Inoltre ha sottolineato che la prima persecuzione contro i cristiani avviene perché c’è indifferenza: “Sì, l’indifferenza è l’origine di tutto ed è il primo male verso le minoranze religiose. Un male che apre la strada all’intolleranza e, poi, produce la persecuzione. La mala pianta dell’indifferenza è, infatti, all’origine di tutto e dice il fallimento di una società, di un progetto educativo e, Dio non voglia, di un’intera generazione perché, in tal caso, il danno che ne deriverebbe sarebbe strutturale.

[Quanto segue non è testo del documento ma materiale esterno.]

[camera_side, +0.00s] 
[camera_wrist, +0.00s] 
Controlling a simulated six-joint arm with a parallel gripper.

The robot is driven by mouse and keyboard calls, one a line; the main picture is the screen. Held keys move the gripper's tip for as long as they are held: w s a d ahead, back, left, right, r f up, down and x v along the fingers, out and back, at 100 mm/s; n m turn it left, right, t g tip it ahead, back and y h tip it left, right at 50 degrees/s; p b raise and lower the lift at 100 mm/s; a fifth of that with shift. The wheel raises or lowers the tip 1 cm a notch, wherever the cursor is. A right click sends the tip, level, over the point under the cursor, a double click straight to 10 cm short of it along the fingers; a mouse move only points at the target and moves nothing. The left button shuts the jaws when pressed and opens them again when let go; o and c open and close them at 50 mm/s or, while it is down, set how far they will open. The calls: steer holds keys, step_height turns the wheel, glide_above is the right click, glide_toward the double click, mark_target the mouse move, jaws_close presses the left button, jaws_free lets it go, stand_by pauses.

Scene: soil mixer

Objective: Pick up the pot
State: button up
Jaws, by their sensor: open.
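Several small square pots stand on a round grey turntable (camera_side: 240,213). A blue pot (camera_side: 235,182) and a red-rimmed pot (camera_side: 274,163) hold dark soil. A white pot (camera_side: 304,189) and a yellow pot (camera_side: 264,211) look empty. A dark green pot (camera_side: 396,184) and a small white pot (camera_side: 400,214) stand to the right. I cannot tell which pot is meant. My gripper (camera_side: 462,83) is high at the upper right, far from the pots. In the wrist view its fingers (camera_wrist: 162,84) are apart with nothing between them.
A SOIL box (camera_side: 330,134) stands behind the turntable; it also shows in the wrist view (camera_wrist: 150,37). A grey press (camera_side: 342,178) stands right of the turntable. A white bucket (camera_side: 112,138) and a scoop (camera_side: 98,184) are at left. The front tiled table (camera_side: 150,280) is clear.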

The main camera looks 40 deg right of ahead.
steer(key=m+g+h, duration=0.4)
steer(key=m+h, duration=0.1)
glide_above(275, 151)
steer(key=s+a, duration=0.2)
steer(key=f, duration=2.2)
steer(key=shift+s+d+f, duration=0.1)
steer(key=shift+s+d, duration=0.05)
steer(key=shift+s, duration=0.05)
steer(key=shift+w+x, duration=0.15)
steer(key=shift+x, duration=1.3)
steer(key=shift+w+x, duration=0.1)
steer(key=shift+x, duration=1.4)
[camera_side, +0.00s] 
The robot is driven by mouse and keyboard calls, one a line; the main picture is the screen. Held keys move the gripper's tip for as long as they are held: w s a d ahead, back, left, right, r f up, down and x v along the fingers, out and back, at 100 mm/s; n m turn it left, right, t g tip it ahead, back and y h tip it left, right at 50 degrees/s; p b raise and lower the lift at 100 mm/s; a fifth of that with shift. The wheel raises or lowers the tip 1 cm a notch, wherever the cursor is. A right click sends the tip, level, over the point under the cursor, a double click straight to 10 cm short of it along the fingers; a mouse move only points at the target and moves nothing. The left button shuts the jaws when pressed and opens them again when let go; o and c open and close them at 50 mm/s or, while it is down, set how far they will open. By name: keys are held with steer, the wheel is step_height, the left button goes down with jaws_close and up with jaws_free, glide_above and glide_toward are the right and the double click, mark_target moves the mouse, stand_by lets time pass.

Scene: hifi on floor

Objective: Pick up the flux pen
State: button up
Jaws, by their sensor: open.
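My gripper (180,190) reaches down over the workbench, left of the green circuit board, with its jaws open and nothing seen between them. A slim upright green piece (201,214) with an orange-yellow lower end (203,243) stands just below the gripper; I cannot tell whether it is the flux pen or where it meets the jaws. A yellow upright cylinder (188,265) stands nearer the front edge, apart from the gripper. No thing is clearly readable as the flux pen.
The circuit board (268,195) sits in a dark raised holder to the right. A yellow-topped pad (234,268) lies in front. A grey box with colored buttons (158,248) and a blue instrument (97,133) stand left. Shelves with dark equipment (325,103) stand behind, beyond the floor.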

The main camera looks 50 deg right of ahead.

L’indifferenza genera ogni tipo di crimine, non facendo argine, non opponendo resistenza e lasciando soli i perseguitati… L’indifferenza, alla fine, è soltanto una forma di vigliaccheria che fa male a chi è tale e, poi, alla società in cui si vive; l’indifferenza è sempre la via più comoda e mai può essere presentata come forma di neutralità, di non ingerenza, di equidistanza.

Essa è e rimane vigliaccheria, ossia non schierarsi oppure schierarsi dalla parte del più forte contro il più debole, dalla parte dei persecutori contro i perseguitati, di quanti si rifiutano di tendere la mano a coloro che domandano aiuto e accoglienza”.

Affidando alla Madonna della Salute le minoranze, soprattutto cristiane, perseguitate nel mondo, tra cui, in modo particolare, Asia Bibi, il patriarca di Venezia ha chiesto di riscoprire la ‘relazione col Padre’: “Siamo orfani del Padre e non ci riconosciamo più fratelli! E la mancanza di fraternità dipende proprio dall’aver smarrito la relazione che sostiene tutte le altre, quella col Padre, la gioia d’essere figli…

La Sacra Scrittura presenta la persona umana come libera, responsabile e autonoma, per questo si distingue dagli altri e, nello stesso tempo, è fondata su una relazione previa che domanda d’esser riconosciuta. Ogni persona (ossia, ciascuno di noi), vive in relazione con le altre persone ed è, quindi, congiunto a relazioni che lo precedono e lo costituiscono nell’essere e nell’agire. Pensiamo alla relazione (incontro) dei nostri genitori: noi esistiamo grazie a quell’incontro e a quella relazione”.

Attraverso il riconoscimento della paternità comune si può scoprire la fratellanza: “E’ proprio riscoprendo tale paternità comune che ci riconosciamo fratelli, a prescindere dalle diversità che, allora, diventano ricchezza; siamo tutti figli dell’unico Padre che è nel cielo, siamo tutti fratelli!

Aver smarrito il Padre è la grande carenza di tutte le società che hanno pensato di poter costruire tutto, anche l’uomo, a prescindere da Colui che ci rende tutti persone, al di là delle particolarità e delle differenze. In forza di tale comune paternità siamo tutti fratelli, siamo semplicemente fratelli, ed è utopia pensare a una fraternità fatta di libertà e uguaglianza ma priva della paternità comune. L’assenza di tale paternità è il dramma dell’umanità di oggi”.

Questa comunione è possibile attraverso la Rivelazione cristiana, che “ci presenta Dio come eterna comunione fra tre Persone uguali e realmente distinte. L’uomo, maschio e femmina, è l’immagine di questa eterna relazione… Dio è Padre, non è un padrone; lo vediamo all’annunciazione di Maria. Tale paternità ci fa scoprire che siamo fratelli e ora si tratta di riconoscersi, realmente e quotidianamente, come persone chiamate ad un’alleanza che rispetti la fraternità e la divina paternità da cui proveniamo”.

Anche nel pellegrinaggio con i giovani alla basilica della Madonna della Salute, avvenuto il giorno precedente, il patriarca li ha esortati a non essere indifferenti: “L’indifferenza sta all’origine di ogni fallimento. Anche di un progetto educativo… L’indifferente non si spende, non fa argine, non oppone resistenza, non sa nemmeno se c’è qualcosa per cui valga la pena dare se stessi e tanto meno dare la vita, lasciando soli i perseguitati.

L’indifferenza, alla fine, cari ragazzi e care ragazze, è la vigliaccheria che fa male a chi la porta dentro di sé e a tutti quelli che questa persona incontrerà! E’ l’indifferenza che permette l’esistenza dei bulli nelle scuole (e non solo), agli speculatori nel campo della finanza e ai mafiosi laddove lo Stato è latitante. L’indifferenza, poi, è sempre la strada più comoda, più indolore e più infelice”.